Volgens de Joodse Wet mocht het lichaam van een misdadiger dat aan een paal werd gehangen na een terechtstelling, „niet de hele nacht aan de paal (...) blijven hangen” (Deuteronomium 21:22, 23). Blijkbaar pasten de Joden diezelfde wet toe op personen die door de Romeinen aan een paal werden terechtgesteld. In het geval van Jezus en de twee misdadigers zou het breken van hun benen het stervensproces versnellen, waardoor ze begraven konden worden voordat de sabbat met zonsondergang begon.
In veel gevallen werd een veroordeelde met spijkers door zijn handen en voeten aan een paal genageld. Als de paal overeind werd gezet, kwam hij met zijn hele gewicht aan die spijkers te hangen, wat een ondraaglijke pijn veroorzaakte. Om te kunnen ademen moest hij zich tegen de spijker (of spijkers) in zijn voeten omhoogdrukken. Maar als zijn benen gebroken waren, ging dat niet. Dan zou hij vrij snel sterven door verstikking — als hij nog niet als gevolg van een shock gestorven was.
Hoe werd de steenslinger vroeger gebruikt?
De slinger was het wapen waarmee David de reus Goliath doodde. David leerde dit wapen blijkbaar gebruiken in de tijd dat hij herdersjongen was (1 Samuël 17:40-50).

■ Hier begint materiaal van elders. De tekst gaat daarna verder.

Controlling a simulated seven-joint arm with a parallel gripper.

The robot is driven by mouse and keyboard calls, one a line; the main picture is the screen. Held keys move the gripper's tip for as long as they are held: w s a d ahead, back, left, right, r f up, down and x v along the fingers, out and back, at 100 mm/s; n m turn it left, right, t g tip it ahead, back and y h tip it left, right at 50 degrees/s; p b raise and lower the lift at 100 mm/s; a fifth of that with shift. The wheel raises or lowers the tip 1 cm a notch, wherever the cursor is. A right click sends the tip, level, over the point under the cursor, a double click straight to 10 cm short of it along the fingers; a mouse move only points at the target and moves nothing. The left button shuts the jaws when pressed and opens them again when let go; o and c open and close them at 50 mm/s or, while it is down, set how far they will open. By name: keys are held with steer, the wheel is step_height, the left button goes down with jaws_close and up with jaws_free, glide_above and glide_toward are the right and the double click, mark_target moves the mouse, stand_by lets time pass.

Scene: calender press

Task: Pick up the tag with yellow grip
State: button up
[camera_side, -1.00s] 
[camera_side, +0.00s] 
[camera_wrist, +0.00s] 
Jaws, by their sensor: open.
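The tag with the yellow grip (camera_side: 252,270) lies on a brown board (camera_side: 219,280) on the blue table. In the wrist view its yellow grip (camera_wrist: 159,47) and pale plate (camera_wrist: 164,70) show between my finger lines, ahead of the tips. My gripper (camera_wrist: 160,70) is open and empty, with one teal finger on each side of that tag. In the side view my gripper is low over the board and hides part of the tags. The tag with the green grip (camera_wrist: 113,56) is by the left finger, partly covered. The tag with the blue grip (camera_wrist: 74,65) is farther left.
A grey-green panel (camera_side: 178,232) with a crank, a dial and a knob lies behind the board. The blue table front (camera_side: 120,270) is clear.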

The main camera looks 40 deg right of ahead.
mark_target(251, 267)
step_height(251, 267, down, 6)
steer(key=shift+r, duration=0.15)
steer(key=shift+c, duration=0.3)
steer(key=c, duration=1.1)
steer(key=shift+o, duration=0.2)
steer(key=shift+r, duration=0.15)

De slinger is afgebeeld op Egyptische en Assyrische kunst uit Bijbelse tijden. Het wapen bestond uit een stukje leer of stof, waaraan twee riemen of koorden waren vastgemaakt. De slingeraar legde in dat middenstuk een gladde of ronde steen met een diameter van 5 tot 7,5 centimeter, die wel 250 gram kon wegen. Hij liet de slinger dan boven zijn hoofd ronddraaien, waarna hij de steen met grote kracht en precisie wegschoot door een van de koorden los te laten.
Bij opgravingen in het Midden-Oosten zijn een groot aantal slingerstenen gevonden die bij oorlogen in de oudheid zijn gebruikt. Geoefende soldaten slingerden stenen misschien wel met snelheden van 150 tot 250 kilometer per uur weg. Geleerden zijn het er niet over eens of de slinger hetzelfde bereik had als de boog, maar de slinger kon absoluut net zo dodelijk zijn (Rechters 20:16).